╭─ Exercise material
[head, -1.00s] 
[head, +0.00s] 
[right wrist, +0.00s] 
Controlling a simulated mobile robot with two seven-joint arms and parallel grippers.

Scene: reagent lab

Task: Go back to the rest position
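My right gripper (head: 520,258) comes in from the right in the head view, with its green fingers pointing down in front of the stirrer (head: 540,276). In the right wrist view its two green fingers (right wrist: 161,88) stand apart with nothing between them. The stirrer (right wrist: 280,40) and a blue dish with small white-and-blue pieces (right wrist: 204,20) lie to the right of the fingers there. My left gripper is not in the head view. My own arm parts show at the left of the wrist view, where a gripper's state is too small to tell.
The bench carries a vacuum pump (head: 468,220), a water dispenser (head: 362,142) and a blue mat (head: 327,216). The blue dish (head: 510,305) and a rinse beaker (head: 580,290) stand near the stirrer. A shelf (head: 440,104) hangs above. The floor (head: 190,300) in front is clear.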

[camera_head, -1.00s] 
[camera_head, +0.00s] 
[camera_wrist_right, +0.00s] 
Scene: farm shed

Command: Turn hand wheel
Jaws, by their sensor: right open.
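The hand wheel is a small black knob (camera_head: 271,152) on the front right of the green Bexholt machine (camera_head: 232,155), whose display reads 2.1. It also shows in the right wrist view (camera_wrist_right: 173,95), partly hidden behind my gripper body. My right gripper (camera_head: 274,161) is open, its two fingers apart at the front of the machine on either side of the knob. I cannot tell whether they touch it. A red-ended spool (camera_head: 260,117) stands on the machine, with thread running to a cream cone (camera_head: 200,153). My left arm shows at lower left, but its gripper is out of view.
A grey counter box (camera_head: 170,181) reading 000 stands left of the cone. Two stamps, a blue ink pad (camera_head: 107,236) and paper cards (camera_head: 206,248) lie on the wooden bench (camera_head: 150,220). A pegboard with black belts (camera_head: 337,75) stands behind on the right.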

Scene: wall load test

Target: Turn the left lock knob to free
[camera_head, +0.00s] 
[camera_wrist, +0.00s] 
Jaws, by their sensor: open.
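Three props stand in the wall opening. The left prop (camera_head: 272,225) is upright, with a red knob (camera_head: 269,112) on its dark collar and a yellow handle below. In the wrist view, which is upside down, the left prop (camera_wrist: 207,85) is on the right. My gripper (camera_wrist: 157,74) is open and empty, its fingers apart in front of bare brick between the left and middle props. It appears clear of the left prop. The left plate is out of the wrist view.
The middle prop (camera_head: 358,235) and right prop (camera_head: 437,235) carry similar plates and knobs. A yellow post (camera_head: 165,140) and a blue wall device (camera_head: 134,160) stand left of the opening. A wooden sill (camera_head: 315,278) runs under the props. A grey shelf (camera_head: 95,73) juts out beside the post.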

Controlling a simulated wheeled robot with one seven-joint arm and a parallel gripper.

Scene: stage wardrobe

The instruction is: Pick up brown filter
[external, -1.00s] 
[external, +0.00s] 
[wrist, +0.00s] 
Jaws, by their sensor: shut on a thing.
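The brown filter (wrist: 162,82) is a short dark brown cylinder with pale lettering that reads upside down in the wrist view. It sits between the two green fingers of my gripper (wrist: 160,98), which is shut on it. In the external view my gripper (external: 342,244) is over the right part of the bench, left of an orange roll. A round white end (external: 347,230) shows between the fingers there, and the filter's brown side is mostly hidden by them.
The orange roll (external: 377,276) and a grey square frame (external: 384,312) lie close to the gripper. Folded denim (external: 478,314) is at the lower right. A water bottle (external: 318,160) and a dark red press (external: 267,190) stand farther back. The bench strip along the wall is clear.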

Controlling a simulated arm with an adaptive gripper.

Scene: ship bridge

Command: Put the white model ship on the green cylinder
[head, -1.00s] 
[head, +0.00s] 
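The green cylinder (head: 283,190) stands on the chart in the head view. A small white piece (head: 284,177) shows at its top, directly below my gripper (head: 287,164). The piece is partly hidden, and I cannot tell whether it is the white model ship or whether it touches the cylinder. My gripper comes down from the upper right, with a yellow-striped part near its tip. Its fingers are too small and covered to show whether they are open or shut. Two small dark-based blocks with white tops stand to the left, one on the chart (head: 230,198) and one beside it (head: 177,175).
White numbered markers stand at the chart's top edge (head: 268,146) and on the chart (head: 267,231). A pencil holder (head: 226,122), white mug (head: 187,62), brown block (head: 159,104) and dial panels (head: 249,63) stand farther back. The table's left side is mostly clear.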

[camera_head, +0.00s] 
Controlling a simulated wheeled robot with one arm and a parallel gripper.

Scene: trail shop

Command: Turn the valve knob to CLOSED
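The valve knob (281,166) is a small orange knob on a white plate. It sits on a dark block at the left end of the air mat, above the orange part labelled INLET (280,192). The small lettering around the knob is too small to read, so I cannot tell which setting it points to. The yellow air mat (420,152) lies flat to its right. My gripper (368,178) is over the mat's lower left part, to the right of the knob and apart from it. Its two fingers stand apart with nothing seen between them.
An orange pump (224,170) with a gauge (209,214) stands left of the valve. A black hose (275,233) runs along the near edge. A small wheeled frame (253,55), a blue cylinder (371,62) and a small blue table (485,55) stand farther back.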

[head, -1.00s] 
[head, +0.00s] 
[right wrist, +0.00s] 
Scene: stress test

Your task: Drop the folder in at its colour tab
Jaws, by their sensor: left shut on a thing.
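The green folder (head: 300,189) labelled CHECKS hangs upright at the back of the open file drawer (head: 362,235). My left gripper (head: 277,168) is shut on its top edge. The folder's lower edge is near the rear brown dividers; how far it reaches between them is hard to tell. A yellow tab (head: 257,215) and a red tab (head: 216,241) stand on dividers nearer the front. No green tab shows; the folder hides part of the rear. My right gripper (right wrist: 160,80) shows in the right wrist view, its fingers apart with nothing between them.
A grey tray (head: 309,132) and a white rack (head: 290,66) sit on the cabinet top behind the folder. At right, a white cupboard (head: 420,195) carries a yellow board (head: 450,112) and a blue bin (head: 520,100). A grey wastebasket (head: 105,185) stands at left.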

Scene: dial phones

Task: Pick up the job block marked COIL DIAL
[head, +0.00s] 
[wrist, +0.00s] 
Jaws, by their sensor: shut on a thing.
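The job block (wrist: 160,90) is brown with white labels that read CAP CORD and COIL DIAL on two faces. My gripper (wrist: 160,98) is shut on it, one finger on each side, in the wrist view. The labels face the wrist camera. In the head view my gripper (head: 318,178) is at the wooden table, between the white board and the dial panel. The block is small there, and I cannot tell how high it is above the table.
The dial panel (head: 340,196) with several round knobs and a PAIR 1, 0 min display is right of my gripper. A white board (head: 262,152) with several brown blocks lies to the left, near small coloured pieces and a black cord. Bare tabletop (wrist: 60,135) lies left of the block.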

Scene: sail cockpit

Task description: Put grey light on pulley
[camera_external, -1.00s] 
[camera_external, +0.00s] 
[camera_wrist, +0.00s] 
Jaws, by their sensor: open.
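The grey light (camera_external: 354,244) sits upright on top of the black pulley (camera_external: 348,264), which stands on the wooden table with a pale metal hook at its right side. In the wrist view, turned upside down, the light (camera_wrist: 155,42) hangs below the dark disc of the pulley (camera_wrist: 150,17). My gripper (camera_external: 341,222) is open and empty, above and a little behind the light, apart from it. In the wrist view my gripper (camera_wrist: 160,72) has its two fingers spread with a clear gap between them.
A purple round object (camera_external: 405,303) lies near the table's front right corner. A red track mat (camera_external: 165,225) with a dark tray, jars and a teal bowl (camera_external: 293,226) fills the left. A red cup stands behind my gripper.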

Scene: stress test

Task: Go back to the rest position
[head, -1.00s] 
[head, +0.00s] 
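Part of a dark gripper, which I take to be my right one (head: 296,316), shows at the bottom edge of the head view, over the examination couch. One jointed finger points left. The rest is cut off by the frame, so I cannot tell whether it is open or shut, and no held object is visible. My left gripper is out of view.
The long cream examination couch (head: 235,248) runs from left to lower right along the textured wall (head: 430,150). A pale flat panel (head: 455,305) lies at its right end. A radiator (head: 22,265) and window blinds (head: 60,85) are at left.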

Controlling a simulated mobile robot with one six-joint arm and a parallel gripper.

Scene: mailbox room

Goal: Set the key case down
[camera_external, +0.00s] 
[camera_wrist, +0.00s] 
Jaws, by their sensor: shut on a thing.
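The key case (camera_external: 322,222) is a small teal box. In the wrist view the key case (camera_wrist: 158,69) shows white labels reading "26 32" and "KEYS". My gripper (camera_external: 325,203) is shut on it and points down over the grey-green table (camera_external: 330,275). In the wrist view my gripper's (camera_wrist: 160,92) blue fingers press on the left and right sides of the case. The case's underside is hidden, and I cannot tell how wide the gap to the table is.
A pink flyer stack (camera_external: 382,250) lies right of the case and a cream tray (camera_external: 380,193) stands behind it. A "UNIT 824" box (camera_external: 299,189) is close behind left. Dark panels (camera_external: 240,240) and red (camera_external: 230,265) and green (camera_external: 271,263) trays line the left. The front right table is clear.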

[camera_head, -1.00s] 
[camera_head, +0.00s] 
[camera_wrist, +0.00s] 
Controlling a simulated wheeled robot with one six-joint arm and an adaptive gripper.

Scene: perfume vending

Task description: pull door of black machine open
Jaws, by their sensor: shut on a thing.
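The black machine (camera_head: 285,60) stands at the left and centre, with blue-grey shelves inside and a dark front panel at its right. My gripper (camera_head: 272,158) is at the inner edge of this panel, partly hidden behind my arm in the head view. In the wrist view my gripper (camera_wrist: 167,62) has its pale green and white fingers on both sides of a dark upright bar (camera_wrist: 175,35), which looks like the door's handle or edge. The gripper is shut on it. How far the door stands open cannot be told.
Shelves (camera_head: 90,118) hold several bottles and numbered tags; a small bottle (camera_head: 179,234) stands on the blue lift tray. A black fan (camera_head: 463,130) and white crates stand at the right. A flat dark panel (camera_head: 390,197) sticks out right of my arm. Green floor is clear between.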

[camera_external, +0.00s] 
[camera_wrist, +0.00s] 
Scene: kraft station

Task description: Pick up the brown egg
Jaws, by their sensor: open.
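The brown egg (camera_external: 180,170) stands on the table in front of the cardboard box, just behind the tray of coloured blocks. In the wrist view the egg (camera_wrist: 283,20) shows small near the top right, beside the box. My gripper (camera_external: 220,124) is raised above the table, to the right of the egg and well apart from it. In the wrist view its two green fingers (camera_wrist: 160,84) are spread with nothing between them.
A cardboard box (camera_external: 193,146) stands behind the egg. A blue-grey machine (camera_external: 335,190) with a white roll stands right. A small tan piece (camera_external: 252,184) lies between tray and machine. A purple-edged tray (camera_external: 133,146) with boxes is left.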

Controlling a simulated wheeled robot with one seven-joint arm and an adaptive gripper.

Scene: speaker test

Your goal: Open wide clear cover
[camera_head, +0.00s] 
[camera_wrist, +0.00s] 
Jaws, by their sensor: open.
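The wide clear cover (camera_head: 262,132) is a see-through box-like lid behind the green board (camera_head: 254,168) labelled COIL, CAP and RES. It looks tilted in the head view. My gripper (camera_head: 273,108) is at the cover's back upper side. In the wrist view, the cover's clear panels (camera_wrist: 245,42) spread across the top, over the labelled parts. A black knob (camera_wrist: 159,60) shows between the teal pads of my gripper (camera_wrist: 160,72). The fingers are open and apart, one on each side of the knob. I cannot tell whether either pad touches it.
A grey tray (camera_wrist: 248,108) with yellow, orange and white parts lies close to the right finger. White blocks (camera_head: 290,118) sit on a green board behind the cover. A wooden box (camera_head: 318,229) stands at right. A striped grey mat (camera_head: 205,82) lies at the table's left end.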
╰─
Give the number of lines in the material above that have the word "mobile" in them, and nothing more.

2